I spent over $6000 and 12 monhs trying to get a BFR so I could do phase 1, decided to just give up. Bought this ELSA to get that done as well, then it seems a CFI feels an experimental is too dangerous to do a flight review. Some so called flight instructors I should turn in, long sad story there.

rgmwa 01-19-2018 06:19 PM

One feature of the 12 that I liked was knowing pretty accurately what it was going to cost me to build a fully optioned plane before I ordered the first kit. When it was finished I'd spent about AUD$1,500 more than my original estimate of AUD$96,000 including tools and paint, which was pretty good in my view (building a US kit is expensive when you live in Australia and have to deal with exchange rates, freight and taxes).

My 12 has been flying for two and a half years now, and would probably sell for around AUD$75,000-$85,000, depending on the market and how long I want to wait for a sale. I'm as much a builder as a flyer, so if it sold for $80k then it has cost me about $17.5k for the fun and experience I gained while building it over a four year period - call it $85 per week. For me that was time and money well spent. Those who are not interested in building would probably see it as four years of flying funds and time wasted. Good luck with your sale Don. Hope you get a buyer soon.

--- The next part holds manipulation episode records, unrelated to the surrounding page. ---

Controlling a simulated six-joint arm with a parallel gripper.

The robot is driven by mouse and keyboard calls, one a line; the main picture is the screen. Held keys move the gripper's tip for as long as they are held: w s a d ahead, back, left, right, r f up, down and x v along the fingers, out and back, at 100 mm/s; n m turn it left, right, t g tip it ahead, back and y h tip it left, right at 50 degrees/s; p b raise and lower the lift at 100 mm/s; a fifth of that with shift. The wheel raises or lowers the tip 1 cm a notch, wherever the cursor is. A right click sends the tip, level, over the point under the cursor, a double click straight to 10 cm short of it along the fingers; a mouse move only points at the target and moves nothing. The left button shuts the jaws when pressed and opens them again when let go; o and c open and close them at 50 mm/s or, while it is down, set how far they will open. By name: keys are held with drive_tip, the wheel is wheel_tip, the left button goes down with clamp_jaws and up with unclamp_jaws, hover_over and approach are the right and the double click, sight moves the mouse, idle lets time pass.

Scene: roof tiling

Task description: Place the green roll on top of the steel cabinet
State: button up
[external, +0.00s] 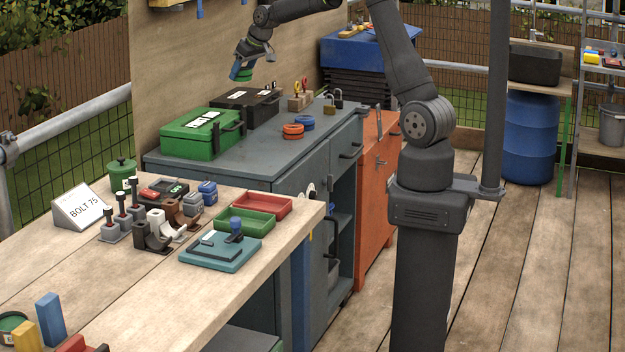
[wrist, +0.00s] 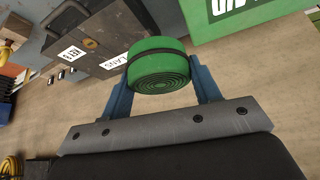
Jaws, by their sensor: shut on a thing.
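My gripper (external: 243,70) is shut on the green roll (external: 241,75) and holds it in the air near the board behind the steel cabinet (external: 255,141). In the wrist view the roll (wrist: 160,66) sits between my two blue fingers, its coiled end facing the camera and a dark band around it. The cabinet is grey-blue. On its top stand a green case (external: 201,134) and a black case (external: 249,106); the roll is above and apart from both.
Red rings (external: 293,131), a blue ring (external: 304,123), padlocks (external: 333,101) and a wooden block with tools (external: 300,101) stand on the cabinet top. Bare top shows in front of the cases. A cluttered wooden bench (external: 120,262) is nearer the camera.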

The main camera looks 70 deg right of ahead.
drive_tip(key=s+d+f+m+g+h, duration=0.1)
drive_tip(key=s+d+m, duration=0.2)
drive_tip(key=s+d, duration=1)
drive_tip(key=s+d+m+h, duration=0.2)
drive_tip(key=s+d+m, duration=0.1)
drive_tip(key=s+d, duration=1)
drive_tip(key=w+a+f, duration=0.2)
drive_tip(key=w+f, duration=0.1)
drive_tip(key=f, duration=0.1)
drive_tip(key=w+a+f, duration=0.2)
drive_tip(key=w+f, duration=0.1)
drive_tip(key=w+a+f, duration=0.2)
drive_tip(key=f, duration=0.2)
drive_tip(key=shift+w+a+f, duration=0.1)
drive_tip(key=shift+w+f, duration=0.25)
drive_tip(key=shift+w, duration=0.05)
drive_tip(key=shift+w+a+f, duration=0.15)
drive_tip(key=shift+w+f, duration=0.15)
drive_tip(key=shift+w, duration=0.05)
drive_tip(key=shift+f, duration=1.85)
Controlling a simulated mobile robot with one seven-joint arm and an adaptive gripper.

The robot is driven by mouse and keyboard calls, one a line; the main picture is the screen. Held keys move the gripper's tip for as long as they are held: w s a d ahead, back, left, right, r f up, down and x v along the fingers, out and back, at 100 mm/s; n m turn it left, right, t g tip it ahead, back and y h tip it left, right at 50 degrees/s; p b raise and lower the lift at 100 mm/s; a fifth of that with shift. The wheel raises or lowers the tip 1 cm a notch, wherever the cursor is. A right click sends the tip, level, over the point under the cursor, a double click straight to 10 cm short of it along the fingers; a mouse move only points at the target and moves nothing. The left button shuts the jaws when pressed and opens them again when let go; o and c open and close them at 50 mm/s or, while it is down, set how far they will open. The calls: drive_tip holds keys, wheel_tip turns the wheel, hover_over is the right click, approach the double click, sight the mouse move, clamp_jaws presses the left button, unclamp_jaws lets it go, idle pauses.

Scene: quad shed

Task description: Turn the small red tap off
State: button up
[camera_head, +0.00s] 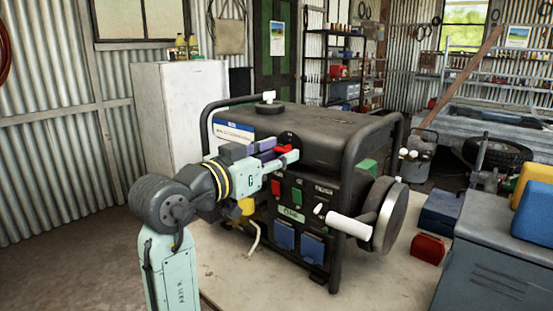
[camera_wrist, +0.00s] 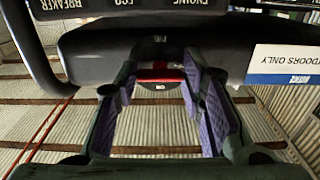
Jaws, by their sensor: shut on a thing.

Edit: N941WR makes a very good point. A major part of the fun of building was getting to know so many fine people along the way. It really is a journey.

N941WR 01-19-2018 06:31 PM

I didn't want to know and still don't want to know how much I spent.

For me it was about the journey and the friends I made along the way.

I guestimate that I bought close to $20K in tools and miscellaneous things that didn't go directly into the plane. (Including a vacation for my long suffering wife and I.)

scottmillhouse 01-22-2018 02:14 PM

A flying plane can be a bargain compared to build your own. I have over $90k invested but I do have all options including dual screens and it is professionally painted. Other expenses not included besides tools add up too like the $600 for DAR inspection and $2100 in state sales taxes but I have a brand new plane I built rather than buying a S-LSA for over $130k as equipped.

vic syracuse 01-22-2018 02:25 PM

Quote:

Originally Posted by N941WR (Post 1233535)
I didn't want to know and still don't want to know how much I spent.

For me it was about the journey and the friends I made along the way.

I guestimate that I bought close to $20K in tools and miscellaneous things that didn't go directly into the plane. (Including a vacation for my long suffering wife and I.)

I try not to think of all of the money and fuel I have spent on airplanes in the last 40 years. What I do think about OFTEN is all of the memories and friends we have made along the way. They really are irreplaceable.

Vic

RFSchaller 01-23-2018 09:57 PM

Vic,

I’ll second that —— cocaine would have been cheaper over the last 30 years, but not half as much fun!😜

Rich

Dave12 01-24-2018 08:46 AM

Four years ago I sold a 12 that I built from kits purchased from Vans. IMO This was a tastefully appointed airplane and was registered Elsa. The first person that looked at it, paid my price (which was more than I had in it). I do think I got a bit lucky on that sale and I also think the market has softened a bit on 12’s. That being said, I do believe a number of factors play into the resale of our projects. I am convinced that the build quality and paint scheme make all the difference with your resale. Sloppy workmanship that does not follow accepted industry standards will speak for itself. Unfortunately, we see this in the home built world, in spite of the great efforts of Van’s to instruct and educate us to do otherwise. Regarding the paint schemes, now this a biggie, when you first view an on line picture, what forms your first thought? We usually know in a glance if we like it. What you think will be cool and make your project very personal to you is quite possibly going to be a sale killer down the road. It happens all the time.

There are other factors that enter into the resale of our project. Not having phase 1 completed can certainly be a problem, actually a big problem for a 12. We are only talking 5 hours if elsa. It is equally a problem for all exp. built a/c. Having non-functional equipment or poorly repaired damage are other big factors. Another huge factor is non-standard engines. Try selling a 10 with a vortec V-6 or a 9 with an Eggenfellner Subaru in it. I believe the sales figures on 12’s with engines other than the 912 will show significantly less prices and interest.

My comments are not meant to offend. I only mean to remind that if you are going to “personalize “ your project, be prepared for the possibility of a tough sale that might be painful. Also, don’t hack up your kit, if you don’t understand a step or know what would be an acceptable procedure, stop and find out.